WHAT NEEDS TO BE DONE:
Pick out each line in these entries that contains the string "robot".

SUPPLIED INFORMATION:
'''

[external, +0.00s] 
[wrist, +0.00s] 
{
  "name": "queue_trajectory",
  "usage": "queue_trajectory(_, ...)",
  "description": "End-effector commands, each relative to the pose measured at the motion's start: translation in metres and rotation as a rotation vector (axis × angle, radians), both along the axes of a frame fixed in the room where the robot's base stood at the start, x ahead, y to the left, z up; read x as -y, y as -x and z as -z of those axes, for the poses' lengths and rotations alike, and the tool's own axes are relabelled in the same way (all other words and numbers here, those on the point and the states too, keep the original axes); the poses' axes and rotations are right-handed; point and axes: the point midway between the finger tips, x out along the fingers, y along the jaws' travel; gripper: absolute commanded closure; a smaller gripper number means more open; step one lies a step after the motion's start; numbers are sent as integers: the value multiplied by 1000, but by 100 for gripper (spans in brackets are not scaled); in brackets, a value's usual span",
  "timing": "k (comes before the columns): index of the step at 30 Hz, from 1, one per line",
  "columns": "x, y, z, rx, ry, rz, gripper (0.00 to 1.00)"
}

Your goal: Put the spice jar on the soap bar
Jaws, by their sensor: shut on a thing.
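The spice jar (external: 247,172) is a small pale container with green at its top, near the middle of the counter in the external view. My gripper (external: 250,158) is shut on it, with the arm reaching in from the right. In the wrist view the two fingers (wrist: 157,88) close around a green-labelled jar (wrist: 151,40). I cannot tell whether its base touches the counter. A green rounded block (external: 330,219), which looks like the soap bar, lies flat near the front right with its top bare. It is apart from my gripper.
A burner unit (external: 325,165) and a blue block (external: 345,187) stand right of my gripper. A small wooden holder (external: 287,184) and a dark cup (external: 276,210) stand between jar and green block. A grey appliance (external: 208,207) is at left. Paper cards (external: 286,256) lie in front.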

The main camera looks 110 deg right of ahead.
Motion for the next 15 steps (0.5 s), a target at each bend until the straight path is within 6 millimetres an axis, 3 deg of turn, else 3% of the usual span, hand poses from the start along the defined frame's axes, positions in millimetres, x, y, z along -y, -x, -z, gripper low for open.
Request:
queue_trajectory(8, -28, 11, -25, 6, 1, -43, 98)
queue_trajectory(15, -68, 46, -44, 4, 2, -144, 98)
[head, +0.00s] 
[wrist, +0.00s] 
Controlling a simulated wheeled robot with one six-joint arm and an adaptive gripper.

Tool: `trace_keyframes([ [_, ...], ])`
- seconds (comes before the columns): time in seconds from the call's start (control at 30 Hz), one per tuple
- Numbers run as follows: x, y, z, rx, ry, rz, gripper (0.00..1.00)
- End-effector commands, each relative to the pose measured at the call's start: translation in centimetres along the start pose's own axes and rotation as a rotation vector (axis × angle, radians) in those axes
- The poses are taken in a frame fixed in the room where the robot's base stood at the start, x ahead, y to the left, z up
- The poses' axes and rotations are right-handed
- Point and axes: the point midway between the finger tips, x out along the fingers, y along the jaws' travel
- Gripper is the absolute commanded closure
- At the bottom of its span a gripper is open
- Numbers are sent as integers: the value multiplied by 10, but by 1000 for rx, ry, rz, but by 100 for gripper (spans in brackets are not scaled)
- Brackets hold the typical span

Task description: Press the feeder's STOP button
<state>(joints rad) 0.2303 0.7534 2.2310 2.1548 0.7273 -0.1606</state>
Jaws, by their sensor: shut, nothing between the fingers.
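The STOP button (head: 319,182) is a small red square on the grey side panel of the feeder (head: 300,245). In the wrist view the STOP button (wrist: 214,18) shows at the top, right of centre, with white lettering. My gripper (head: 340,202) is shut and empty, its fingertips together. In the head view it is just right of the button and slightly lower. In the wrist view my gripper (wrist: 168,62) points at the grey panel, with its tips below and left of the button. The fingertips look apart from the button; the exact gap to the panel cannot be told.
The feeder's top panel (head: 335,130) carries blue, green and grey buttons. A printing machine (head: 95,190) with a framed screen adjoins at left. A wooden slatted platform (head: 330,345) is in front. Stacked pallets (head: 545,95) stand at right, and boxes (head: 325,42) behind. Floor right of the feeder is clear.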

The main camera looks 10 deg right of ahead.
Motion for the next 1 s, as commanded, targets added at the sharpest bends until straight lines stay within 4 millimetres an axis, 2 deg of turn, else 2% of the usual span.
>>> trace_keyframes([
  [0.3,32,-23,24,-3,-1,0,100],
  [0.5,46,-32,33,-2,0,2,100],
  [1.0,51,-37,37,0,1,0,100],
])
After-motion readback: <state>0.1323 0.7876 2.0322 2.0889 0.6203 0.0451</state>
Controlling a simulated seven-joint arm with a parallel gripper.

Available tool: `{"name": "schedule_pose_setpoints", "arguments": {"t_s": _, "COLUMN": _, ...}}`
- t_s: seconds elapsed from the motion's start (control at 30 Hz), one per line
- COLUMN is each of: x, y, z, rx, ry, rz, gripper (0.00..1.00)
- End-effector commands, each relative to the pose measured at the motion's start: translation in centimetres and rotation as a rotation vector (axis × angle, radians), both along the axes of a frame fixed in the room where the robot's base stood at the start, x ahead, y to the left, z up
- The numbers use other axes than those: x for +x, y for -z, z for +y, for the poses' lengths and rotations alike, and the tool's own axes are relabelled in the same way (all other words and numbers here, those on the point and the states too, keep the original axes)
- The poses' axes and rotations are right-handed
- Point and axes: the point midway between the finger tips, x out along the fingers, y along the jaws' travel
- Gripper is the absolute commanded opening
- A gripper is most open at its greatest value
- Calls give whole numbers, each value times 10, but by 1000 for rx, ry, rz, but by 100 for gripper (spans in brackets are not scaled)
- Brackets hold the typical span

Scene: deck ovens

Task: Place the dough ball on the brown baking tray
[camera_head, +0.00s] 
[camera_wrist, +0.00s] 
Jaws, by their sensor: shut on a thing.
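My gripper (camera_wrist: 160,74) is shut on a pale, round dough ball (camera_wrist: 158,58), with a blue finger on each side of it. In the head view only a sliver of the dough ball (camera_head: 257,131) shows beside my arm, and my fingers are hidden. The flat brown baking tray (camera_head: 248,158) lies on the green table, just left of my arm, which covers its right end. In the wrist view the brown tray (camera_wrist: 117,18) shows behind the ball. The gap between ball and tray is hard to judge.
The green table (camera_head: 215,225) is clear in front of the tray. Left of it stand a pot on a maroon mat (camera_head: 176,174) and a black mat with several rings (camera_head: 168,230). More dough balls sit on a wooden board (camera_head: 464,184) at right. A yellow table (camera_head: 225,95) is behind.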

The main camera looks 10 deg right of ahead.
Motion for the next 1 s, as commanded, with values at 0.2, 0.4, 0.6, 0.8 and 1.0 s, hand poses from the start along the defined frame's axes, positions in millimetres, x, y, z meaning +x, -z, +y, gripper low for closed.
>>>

'''

SOLVED PROBLEM:
  "description": "End-effector commands, each relative to the pose measured at the motion's start: translation in metres and rotation as a rotation vector (axis × angle, radians), both along the axes of a frame fixed in the room where the robot's base stood at the start, x ahead, y to the left, z up; read x as -y, y as -x and z as -z of those axes, for the poses' lengths and rotations alike, and the tool's own axes are relabelled in the same way (all other words and numbers here, those on the point and the states too, keep the original axes); the poses' axes and rotations are right-handed; point and axes: the point midway between the finger tips, x out along the fingers, y along the jaws' travel; gripper: absolute commanded closure; a smaller gripper number means more open; step one lies a step after the motion's start; numbers are sent as integers: the value multiplied by 1000, but by 100 for gripper (spans in brackets are not scaled); in brackets, a value's usual span",
Controlling a simulated wheeled robot with one six-joint arm and an adaptive gripper.
- The poses are taken in a frame fixed in the room where the robot's base stood at the start, x ahead, y to the left, z up
- End-effector commands, each relative to the pose measured at the motion's start: translation in centimetres and rotation as a rotation vector (axis × angle, radians), both along the axes of a frame fixed in the room where the robot's base stood at the start, x ahead, y to the left, z up

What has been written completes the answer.